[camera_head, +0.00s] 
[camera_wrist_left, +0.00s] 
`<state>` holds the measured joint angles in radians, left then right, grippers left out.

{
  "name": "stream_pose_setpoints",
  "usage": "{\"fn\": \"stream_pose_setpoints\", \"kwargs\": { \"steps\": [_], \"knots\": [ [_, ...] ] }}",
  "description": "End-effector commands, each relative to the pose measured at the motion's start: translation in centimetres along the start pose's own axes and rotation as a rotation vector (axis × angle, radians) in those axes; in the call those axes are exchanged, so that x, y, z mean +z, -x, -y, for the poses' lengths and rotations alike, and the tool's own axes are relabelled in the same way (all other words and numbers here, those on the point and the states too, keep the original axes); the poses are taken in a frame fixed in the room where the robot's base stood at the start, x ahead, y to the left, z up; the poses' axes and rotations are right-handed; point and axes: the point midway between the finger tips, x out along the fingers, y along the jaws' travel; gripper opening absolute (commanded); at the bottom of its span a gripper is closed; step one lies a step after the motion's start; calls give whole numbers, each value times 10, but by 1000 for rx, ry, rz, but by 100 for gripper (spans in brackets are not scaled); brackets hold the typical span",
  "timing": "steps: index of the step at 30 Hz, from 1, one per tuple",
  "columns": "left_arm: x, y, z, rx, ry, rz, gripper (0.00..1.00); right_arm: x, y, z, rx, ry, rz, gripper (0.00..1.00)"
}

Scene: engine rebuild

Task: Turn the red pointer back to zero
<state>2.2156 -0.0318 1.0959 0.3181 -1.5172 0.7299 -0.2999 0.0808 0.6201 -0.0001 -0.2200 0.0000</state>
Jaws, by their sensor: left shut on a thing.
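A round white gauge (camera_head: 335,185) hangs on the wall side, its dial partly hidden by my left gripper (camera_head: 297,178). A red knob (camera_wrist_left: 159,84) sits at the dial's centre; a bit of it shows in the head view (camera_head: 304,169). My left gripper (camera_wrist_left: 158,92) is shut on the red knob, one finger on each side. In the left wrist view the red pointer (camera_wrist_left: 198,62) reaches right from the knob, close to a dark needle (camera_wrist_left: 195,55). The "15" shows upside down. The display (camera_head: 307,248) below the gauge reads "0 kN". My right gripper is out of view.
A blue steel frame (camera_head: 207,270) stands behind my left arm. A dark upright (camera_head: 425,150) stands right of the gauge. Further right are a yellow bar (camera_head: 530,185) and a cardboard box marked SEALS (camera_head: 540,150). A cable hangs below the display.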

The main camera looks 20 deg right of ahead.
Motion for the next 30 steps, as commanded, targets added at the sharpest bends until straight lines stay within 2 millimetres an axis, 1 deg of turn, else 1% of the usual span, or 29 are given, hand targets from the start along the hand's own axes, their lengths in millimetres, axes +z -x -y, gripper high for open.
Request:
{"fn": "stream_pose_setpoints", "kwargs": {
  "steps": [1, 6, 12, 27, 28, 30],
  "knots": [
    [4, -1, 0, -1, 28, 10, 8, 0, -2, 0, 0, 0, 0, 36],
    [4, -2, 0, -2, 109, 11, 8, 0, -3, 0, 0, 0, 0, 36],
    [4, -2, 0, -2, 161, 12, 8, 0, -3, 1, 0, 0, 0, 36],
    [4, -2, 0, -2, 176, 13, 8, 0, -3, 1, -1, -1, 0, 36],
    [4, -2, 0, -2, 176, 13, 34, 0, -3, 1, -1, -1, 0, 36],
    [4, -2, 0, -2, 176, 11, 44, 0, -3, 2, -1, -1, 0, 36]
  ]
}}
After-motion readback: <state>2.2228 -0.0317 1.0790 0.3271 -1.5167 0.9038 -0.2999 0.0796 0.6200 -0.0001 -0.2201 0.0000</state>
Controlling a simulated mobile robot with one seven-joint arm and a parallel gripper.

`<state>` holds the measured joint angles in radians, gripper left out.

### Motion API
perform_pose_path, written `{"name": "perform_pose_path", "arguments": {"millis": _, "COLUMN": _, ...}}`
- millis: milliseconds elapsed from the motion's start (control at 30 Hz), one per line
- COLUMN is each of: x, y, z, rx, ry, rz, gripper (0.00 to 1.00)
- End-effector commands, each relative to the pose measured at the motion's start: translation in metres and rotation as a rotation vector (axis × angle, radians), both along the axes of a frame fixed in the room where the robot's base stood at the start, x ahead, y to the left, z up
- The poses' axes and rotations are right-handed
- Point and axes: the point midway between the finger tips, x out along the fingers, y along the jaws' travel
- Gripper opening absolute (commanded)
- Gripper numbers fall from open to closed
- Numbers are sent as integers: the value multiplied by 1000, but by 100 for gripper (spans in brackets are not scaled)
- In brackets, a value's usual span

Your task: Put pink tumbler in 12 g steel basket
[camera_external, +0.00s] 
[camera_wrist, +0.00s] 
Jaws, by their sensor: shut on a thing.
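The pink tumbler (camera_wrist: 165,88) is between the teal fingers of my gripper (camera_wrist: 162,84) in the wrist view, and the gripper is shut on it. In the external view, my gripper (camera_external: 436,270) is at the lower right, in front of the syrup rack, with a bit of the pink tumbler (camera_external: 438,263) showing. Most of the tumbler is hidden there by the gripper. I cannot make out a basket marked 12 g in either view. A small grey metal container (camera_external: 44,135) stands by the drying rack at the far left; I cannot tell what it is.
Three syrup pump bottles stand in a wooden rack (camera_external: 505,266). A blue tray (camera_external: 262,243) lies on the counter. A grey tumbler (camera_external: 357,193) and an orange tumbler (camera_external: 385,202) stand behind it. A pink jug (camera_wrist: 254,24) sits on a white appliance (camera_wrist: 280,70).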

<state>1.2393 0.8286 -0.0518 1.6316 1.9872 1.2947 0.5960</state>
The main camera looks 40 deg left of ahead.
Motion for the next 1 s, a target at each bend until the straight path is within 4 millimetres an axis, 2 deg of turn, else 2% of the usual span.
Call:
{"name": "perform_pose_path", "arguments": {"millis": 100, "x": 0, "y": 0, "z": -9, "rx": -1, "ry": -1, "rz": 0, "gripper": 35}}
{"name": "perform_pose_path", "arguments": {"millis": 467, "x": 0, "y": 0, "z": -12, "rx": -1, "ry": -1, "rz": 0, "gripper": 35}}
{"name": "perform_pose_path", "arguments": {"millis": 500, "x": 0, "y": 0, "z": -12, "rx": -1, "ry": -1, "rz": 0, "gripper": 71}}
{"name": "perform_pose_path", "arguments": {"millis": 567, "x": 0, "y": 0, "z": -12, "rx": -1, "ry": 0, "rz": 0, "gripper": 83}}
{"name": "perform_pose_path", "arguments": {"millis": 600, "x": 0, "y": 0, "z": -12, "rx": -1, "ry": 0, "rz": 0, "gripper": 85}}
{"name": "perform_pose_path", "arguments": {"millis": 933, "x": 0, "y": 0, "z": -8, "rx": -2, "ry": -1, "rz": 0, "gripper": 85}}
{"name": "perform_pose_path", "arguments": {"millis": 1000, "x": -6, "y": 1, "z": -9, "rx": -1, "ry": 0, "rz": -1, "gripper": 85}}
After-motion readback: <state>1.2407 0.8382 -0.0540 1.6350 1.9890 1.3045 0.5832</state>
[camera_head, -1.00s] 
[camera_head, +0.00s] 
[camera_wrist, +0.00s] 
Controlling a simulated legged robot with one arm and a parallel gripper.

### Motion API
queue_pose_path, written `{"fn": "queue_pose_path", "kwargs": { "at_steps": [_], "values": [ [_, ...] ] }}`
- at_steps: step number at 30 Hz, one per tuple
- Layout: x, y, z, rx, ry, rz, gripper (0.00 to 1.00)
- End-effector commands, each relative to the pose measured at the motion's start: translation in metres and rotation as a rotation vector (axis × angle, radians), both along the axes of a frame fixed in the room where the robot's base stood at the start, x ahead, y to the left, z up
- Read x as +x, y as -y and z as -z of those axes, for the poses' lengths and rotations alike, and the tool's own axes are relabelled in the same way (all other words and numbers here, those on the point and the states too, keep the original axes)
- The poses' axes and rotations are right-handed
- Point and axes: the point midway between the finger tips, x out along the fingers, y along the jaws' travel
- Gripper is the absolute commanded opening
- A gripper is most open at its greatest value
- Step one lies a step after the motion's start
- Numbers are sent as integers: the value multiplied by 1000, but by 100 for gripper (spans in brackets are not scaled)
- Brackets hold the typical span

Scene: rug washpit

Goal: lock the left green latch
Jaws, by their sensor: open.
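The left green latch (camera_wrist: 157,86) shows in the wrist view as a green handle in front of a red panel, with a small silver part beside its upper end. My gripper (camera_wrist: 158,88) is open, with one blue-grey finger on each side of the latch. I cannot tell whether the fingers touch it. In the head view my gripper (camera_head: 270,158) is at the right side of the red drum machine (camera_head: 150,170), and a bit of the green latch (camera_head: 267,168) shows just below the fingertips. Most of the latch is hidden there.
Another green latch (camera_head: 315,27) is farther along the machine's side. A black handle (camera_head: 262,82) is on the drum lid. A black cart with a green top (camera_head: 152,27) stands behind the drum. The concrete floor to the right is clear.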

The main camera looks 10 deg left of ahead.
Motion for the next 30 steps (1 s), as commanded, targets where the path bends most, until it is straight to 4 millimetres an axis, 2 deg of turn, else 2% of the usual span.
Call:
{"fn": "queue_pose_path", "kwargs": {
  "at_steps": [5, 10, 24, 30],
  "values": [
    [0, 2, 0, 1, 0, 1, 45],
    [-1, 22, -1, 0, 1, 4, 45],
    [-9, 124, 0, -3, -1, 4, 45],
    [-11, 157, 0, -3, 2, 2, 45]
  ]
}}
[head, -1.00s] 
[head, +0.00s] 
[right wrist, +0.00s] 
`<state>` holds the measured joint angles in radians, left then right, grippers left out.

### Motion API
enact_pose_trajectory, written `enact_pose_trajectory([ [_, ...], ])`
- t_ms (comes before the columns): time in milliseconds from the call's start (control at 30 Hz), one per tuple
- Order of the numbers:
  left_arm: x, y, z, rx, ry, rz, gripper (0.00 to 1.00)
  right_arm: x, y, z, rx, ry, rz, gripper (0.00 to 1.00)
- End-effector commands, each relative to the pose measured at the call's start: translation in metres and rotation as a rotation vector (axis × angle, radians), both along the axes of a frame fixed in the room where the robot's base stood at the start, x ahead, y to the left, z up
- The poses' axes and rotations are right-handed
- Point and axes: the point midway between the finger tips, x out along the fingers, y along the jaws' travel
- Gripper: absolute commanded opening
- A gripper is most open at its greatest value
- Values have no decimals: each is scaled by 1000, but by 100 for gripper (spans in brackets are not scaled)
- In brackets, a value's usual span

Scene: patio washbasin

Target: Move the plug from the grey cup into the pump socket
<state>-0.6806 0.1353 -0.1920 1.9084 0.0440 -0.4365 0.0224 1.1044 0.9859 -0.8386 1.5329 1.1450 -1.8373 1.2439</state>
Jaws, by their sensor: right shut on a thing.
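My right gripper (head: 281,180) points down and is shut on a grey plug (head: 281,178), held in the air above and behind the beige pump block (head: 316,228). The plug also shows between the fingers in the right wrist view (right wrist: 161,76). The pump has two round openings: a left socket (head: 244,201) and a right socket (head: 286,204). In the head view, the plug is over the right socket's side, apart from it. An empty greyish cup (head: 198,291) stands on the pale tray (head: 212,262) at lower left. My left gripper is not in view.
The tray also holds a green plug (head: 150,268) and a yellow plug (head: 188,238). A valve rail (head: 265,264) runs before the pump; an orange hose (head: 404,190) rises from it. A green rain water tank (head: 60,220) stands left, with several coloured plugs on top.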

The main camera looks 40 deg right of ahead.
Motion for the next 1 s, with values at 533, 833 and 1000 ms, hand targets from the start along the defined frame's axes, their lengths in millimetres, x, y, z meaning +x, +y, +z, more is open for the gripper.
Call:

----

YOUR TASK:
Give only the number of lines in the data that hold the string "main".

WRITTEN SOLUTION:
4